In the image below, one sketch (left) features a model with warm skin-tones, but the background is extremely cool. Something definitely looks off, don’t you think? In the second sketch (right), I’ve shifted the model’s color temperature so it matches the background. Much better!
You might also add some subtle reflective highlights to the model’s skin and clothing, using a hint of the background color. It will appear as if the background lighting is bouncing off the model, which reinforces the illusion of her actually being in the scene.

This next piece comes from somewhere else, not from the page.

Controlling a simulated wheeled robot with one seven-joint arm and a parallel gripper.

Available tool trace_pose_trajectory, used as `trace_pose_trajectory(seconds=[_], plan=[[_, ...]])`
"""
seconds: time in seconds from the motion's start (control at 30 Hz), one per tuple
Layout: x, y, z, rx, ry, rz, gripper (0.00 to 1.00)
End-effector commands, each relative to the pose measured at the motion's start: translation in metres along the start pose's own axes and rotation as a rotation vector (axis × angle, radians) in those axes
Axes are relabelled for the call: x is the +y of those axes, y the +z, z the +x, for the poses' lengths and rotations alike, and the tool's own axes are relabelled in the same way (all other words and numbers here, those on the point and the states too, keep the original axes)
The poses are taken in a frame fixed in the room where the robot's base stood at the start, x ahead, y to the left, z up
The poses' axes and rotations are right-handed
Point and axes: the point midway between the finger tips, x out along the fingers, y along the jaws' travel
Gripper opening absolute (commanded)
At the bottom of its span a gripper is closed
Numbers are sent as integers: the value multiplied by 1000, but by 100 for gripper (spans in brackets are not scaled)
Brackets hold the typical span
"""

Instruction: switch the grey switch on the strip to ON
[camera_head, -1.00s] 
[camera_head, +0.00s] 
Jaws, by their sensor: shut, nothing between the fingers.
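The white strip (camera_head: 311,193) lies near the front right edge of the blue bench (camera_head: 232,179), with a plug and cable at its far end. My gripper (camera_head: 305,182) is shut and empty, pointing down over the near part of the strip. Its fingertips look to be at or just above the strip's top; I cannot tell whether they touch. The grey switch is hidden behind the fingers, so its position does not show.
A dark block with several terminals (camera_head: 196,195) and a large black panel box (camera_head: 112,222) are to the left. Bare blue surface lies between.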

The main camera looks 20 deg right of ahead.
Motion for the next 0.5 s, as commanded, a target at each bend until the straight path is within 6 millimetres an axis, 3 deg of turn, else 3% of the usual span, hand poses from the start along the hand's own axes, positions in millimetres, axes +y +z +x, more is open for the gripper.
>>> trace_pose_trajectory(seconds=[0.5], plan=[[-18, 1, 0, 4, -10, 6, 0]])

Once you think your drawing is finished, zoom in to at least 150% and check for gaps where the background isn’t filled in. This is often an issue after you’ve inserted a gradient backdrop. Sometimes little spaces get overlooked, such as between fingers or strands of hair. In the example below, I forgot about the spaces between the model’s ringlets when I added the background gradient. As a result, she has white gaps in her hair. The solution is to use the eyedropper to select the nearest background color, then use the paint bucket tool or a small paintbrush to fill in the missing color.
Finally, zoom in and examine the edges of your model. If you’ve added a backdrop behind the original image, there may be a halo around the edges of the model’s skin and clothing, where the colors don’t match. It might be a smooth, even halo, or it might be an occasional bump of mismatched color, jutting out from the edges of the model. Either way, the easiest way to fix it is to use the smudge tool to soften the edges, blending them together. Be careful, though! You don’t want to make the edges of your model blurry. You just want to smudge the colors against each other, so the halo disappears. Use a light touch and stroke inwards, dragging the background color against the skin or fabric.
As you can see, it isn’t very difficult to add a background to your fashion sketches! Using the basic techniques you just learned, you can create a quick and easy gradient, or extremely detailed scenery. Have fun with it!